WHAT THE EXERCISE ASKS |
Take the line containing "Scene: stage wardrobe" as the first line and the line containing "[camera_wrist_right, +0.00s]" as the last, and output that span verbatim without any images.

DATASET ROWS |

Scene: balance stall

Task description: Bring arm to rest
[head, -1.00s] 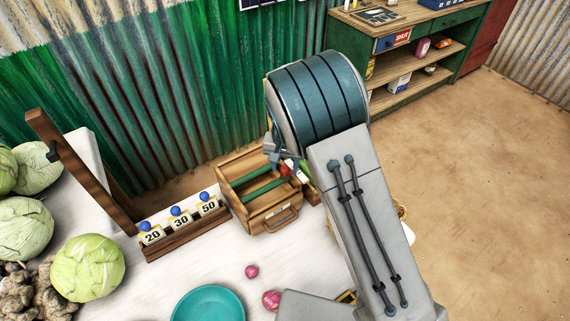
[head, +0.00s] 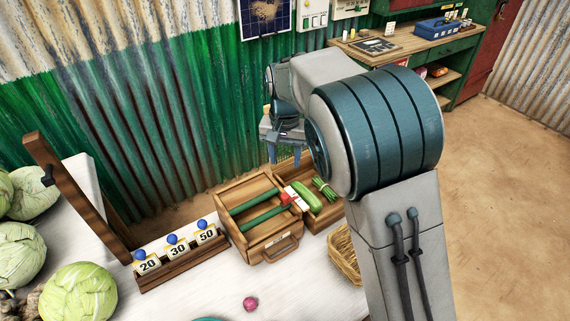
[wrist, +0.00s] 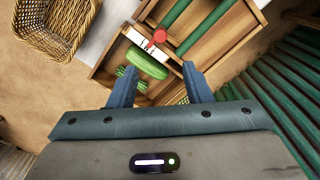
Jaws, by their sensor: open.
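My arm bends at a teal-banded joint at the centre right of the head view. My gripper (head: 284,160) hangs fingers down in front of the green wall, above and behind the wooden crates. In the wrist view its two blue fingers (wrist: 160,80) are spread apart with nothing held between them. Below and beyond them lie a green cucumber (wrist: 147,63) and a red-and-white item (wrist: 150,42). The gripper is apart from both.
A wooden crate with green bars (head: 262,242) stands on the white table (head: 195,295). Behind it, another holds a green bundle (head: 325,188). A wicker basket (head: 345,255) is beside my arm. Number blocks (head: 177,248) and cabbages (head: 80,290) stand left. A shelf (head: 455,60) stands back right.

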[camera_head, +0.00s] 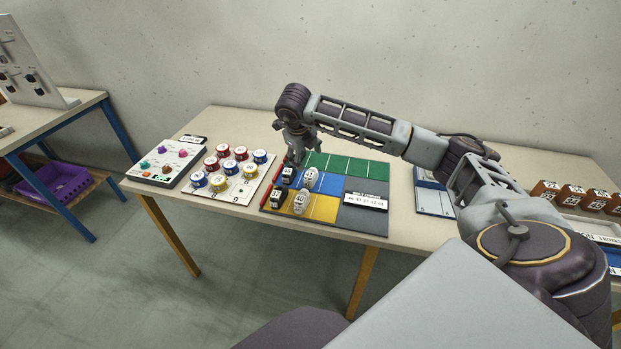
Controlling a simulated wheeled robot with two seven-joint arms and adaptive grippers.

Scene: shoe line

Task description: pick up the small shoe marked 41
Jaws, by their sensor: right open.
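A pale grey small shoe (310,178) stands on the blue stripe of the sorting mat (358,221); its label is small and may read 41. Another pale shoe (300,202), which seems marked 40, stands on the yellow stripe. Two dark shoes with white labels, one on blue (288,175) and one on yellow (278,196), stand to their left. My right gripper (294,161) is open, pointing down at the mat's back left, just behind the dark shoe on blue. Its fingertips are partly hard to make out. My left gripper is out of view.
A tray of red, blue and yellow cans (228,188) and a panel with coloured knobs (166,163) lie left of the mat. A number card (365,201) lies on its grey part. Brown labelled blocks (569,195) stand at right. My right arm spans above the table.

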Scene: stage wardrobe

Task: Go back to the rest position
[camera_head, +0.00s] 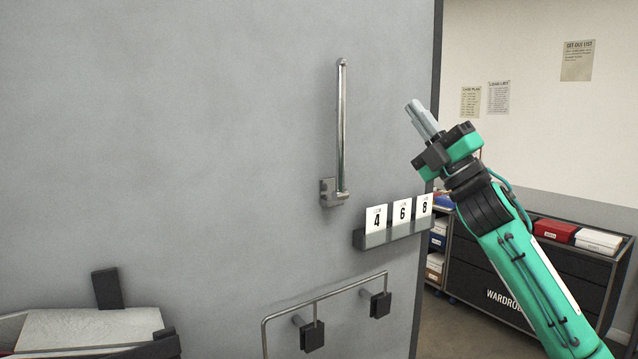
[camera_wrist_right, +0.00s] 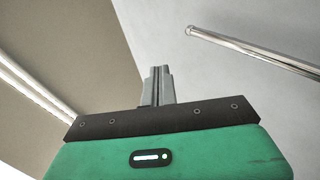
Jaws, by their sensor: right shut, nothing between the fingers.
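My right gripper (camera_head: 420,112) is raised in front of the right part of a large grey door or panel, its arm coming in from the lower right. Its fingers are shut with nothing between them. They also show closed together in the right wrist view (camera_wrist_right: 158,84). A vertical chrome handle (camera_head: 342,125) is on the grey panel (camera_head: 180,120), left of the gripper and apart from it. The handle's bar also shows at upper right in the wrist view (camera_wrist_right: 250,52). My left gripper is not in view.
A small ledge (camera_head: 393,235) with cards 4, 6 and 8 is below the handle. A bent metal rail (camera_head: 325,294) with black blocks is lower down. A dark cabinet (camera_head: 500,270) with red and white boxes stands behind my right arm. A padded tray-like thing (camera_head: 90,327) is at lower left.

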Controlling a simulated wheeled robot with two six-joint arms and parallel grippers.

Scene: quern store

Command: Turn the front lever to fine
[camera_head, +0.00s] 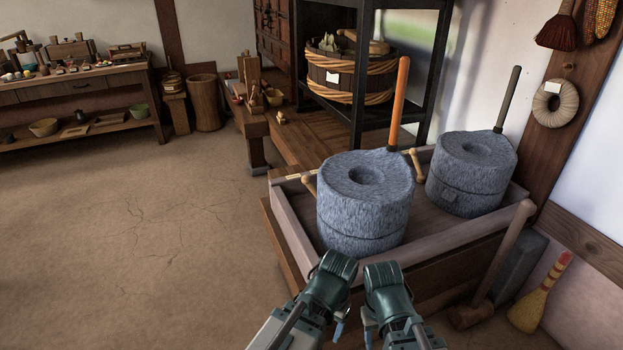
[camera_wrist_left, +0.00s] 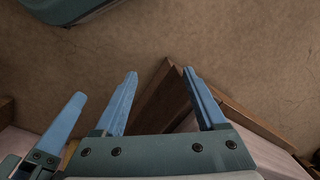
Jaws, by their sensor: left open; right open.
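The front quern (camera_head: 365,203) is a grey stone mill in a wooden tray, with an upright orange handle (camera_head: 399,100). A small wooden lever (camera_head: 309,184) with a round knob shows at its left side, by a pale strip on the tray rim; its base is hidden behind the stone. A similar lever (camera_head: 415,165) stands by the rear quern (camera_head: 472,173). My left gripper (camera_head: 340,330) and right gripper (camera_head: 370,335) are below the tray's near edge, apart from both levers. In the left wrist view, the left gripper (camera_wrist_left: 160,75) is open and empty. The right gripper is open.
The wooden tray (camera_head: 458,236) has raised walls around both querns. A mallet (camera_head: 468,315) and a hand broom (camera_head: 540,292) are at the right. A dark shelf with a tub (camera_head: 350,78) stands behind. The floor (camera_head: 140,230) at left is clear.

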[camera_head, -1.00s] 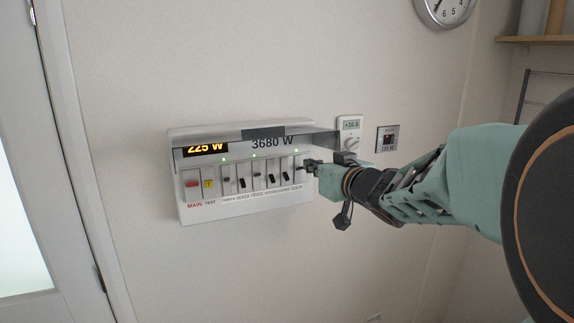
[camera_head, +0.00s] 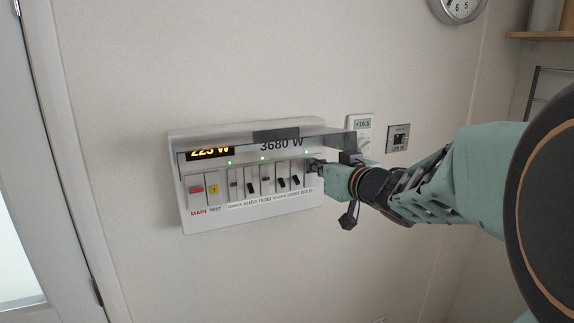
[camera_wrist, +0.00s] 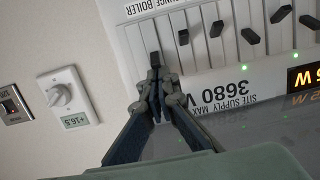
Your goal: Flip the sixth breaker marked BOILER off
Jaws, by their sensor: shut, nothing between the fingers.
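The white breaker panel (camera_head: 250,218) hangs on the wall with its clear cover raised. It has a red MAIN switch, a yellow TEST button and a row of black-levered breakers. The BOILER breaker's dark lever (camera_wrist: 155,58) is at the row's right end in the head view, mostly behind my fingers there. A green light (camera_head: 307,152) is lit above it. My gripper (camera_head: 316,165) is shut and empty at this breaker. In the wrist view, which is upside down, the closed fingertips (camera_wrist: 157,82) are right at the lever; I cannot tell whether they touch.
The raised cover (camera_head: 340,140) overhangs the breakers close above my fingers. A thermostat with a knob (camera_wrist: 62,95) and a small square switch plate (camera_head: 398,138) are on the wall right of the panel in the head view. Open wall lies below.

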FINAL ANSWER |
Scene: stage wardrobe

Task: Go back to the rest position
[camera_head, +0.00s] 
[camera_wrist_right, +0.00s] 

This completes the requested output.